Suaranya yang merdu serta keindahan iramanya dalam melantunkan Al-Quran
begitu termasyhur. Lantunan suaranya yang khas mengalun, mulai dari bawah tenda-tenda sederhana,
lapangan terbuka, sampai istana raja. Ia penah mengaji di Istana Raja Hasanah
Bolkiah, Istana Yang Dipertuan Agong Malaysia, sampai istana raja-raja di
Jazirah Arab.
Awal Juli, Alkisah mengunjungi pria kelahiran Pemalang ini di
kediamannya di depan Masjid Al-Ittihad, di bilangan Kebon Jeruk, Jakarta Barat.
Ayah satu putri dan empat putra ini bertutur renyah, diselingi tawa segar.
Naik Tandu
“Saya ini anak kampung yang beruntung bisa keliling dunia, bisa mengaji
saat jemaah haji wukuf di Padang Arafah dan saat bermalam di Mina. Bahkan, pada
tahun 1981, saya diberi kesempatan masuk ke dalam Ka’bah,” tuturnya haru. “Wah,
nggak kebayang sebelumnya. Di dalam Ka’bah saya cuma bisa tertunduk, menangis.
Saya nggak berani mengangkat wajah dan memandang langit-langit,” lanjutnya.
Lebih dari 25 tahun, Ust. Muammar Z.A melanglang buana, melakukan perjalanan
yang menurutnya sangat mengasyikan. Dalam menghadiri undangan mengaji, ia
pernah mencoba berbagai kendaraan, dari mulai naik pesawat pribadi, pesawat
komersial, limousine, ojek, sampai tandu. Medan pegunungan Jawa Barat,
tuturnya, yang paling sering membuatnya ditandu. Sementara pedalaman Kalimantan
dirambahnya dengan glotok, ojek perahu mini yang mampu menjangkau sungai-sungai
kecil di pedesaan.
Suatu ketika, ceritanya, ia diundang mengaji di beberapa tempat di
daerah Garut. Qari yang puluhan kasetnya masih terus dicari orang ini menempuh
perjalanan Bandung-Garut-Cikajang-Singajaya dengan kendaraan roda empat. Namun
perjalanan berikutnya yang naik-turun gunung harus dilaluinya dengan ojek, dan
terakhir jalan kaki menyusuri jalan setapak.
Kelelahan setelah menempuh perjalanan jauh, akhirnya Ust.
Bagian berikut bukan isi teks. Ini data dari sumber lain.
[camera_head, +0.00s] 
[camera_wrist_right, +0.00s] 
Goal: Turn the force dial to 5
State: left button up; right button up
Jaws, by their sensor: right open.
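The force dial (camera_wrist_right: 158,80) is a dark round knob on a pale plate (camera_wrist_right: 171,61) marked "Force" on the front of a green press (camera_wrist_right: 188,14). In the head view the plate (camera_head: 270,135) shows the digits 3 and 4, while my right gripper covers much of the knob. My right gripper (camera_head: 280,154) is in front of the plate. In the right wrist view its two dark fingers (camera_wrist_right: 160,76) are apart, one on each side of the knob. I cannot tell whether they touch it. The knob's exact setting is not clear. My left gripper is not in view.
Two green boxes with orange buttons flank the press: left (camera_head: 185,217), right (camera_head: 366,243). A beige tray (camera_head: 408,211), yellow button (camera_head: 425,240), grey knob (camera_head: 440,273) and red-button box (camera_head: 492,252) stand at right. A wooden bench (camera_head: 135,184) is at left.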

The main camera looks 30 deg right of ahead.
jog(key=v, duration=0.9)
Muammar Z.A tidak
mampu lagi berjalan. Panitia yang mengawalnya pun berinisiatif untuk menyewa
tenaga orang kampung untuk menandunya sampai di lokasi pengajian. Setelah berjalan
kaki selama empat jam, ia pun tiba. Dan yang membuat semangatnya bangkit
kembali, ternyata, ratusan hadirin masih dengan setia menunggu kehadirannya.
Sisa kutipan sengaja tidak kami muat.